There is a bunkroom attached to the hut, the date this was added is unknown but it was present in the early 1950s.

Backcountry Hut Under Repair

Glaisnock Hut


Another standard National Park Board Hut built during the early 1960s, during an unprecedented period of hut building never again repeated in the parks history. The Park Board Rangers of the day were mainly carpenters or trade trained. Locals at the time were employed for the duration of such a project.

The materials were carried by the MV Tawera, the lake tourist Launch that for many years carried the annual Wapiti Hunters to the lakeside blocks, all in one long day. And in three weeks did the return trip to pick them up.

The hut was re-roofed and the original interior configuration changed in the 1980s

Worsley Hut - Len Holdaway Memorial Hut

The last of the three standard huts built around Lake Te Anau, again materials carried up on the MV Tawera and built by Park Board carpenters.

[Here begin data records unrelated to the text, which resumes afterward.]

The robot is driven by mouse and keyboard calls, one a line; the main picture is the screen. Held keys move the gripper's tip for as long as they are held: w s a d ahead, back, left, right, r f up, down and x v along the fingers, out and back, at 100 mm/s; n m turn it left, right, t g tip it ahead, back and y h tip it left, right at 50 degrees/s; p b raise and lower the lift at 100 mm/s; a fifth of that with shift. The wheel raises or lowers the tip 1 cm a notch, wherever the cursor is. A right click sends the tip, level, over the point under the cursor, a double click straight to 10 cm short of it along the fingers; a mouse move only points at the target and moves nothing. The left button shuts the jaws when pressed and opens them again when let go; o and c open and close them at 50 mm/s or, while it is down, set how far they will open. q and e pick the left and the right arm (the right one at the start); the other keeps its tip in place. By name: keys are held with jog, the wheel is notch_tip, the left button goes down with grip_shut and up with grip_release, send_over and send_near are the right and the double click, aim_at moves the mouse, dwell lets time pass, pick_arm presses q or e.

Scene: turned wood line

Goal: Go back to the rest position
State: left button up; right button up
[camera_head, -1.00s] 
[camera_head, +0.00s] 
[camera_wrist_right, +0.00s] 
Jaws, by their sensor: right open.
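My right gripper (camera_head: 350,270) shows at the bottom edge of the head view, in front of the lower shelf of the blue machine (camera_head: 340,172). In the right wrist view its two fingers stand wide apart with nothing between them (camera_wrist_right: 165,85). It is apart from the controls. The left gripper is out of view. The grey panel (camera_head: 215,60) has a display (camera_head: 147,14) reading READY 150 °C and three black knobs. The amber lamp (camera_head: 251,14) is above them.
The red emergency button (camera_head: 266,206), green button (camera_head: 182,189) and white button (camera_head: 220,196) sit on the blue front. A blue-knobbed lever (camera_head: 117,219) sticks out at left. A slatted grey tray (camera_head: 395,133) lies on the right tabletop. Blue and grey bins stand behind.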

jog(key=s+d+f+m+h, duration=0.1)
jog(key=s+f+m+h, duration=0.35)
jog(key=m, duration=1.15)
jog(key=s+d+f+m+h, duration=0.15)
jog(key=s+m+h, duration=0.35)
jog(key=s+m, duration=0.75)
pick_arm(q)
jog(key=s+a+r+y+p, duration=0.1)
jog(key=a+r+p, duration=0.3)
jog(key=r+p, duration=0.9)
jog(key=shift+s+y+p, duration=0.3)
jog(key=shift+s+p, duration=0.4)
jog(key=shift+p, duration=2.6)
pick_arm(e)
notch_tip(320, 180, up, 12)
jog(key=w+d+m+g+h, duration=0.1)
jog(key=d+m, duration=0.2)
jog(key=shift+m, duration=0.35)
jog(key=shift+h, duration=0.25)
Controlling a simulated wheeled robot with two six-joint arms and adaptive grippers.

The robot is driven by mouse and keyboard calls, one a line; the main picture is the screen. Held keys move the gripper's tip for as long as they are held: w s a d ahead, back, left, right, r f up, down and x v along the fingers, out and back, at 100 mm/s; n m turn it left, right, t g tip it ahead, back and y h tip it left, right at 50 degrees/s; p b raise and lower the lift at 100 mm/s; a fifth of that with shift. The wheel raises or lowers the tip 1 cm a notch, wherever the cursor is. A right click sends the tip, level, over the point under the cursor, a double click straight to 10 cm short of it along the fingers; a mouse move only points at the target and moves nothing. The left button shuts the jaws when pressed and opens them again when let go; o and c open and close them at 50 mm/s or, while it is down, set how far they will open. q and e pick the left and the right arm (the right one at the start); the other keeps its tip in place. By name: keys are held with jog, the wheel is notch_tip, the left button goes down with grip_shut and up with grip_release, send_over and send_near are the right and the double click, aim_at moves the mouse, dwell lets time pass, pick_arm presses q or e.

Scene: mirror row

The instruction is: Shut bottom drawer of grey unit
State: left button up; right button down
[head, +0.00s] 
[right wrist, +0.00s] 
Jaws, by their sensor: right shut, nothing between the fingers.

This hut was funded by the family of Len Holdaway, who lost his life from a fall while hunting in the Wapiti Country and still lies buried there today. Quite a number of Fiordland huts have been funded or part- funded from family bequeaths. The National Park Board could claim a three to one subsidy from the crown for facility construction such as huts or bridges.

The Worsley Hut is very popular over the summer months as a base for fishing the river.

The Future

The future is secure for all these huts with the Back-Country Trust and Fiordland Wapiti Trust taking on the long-term maintenance of all these huts.

Many users have in the past made some contribution through hut fees or work on site. Fiordland National Park Board staff, prior to the formation of the Dept. of Conservation,

carried out 100% of the maintenance. But with the wider call on DOC funding and different priorities the future of many back-country huts will fall back to user groups to maintain.

However, one must remember, a great number of huts in New Zealand were built by tramping and hunting groups so turning back the clock from time to time does work.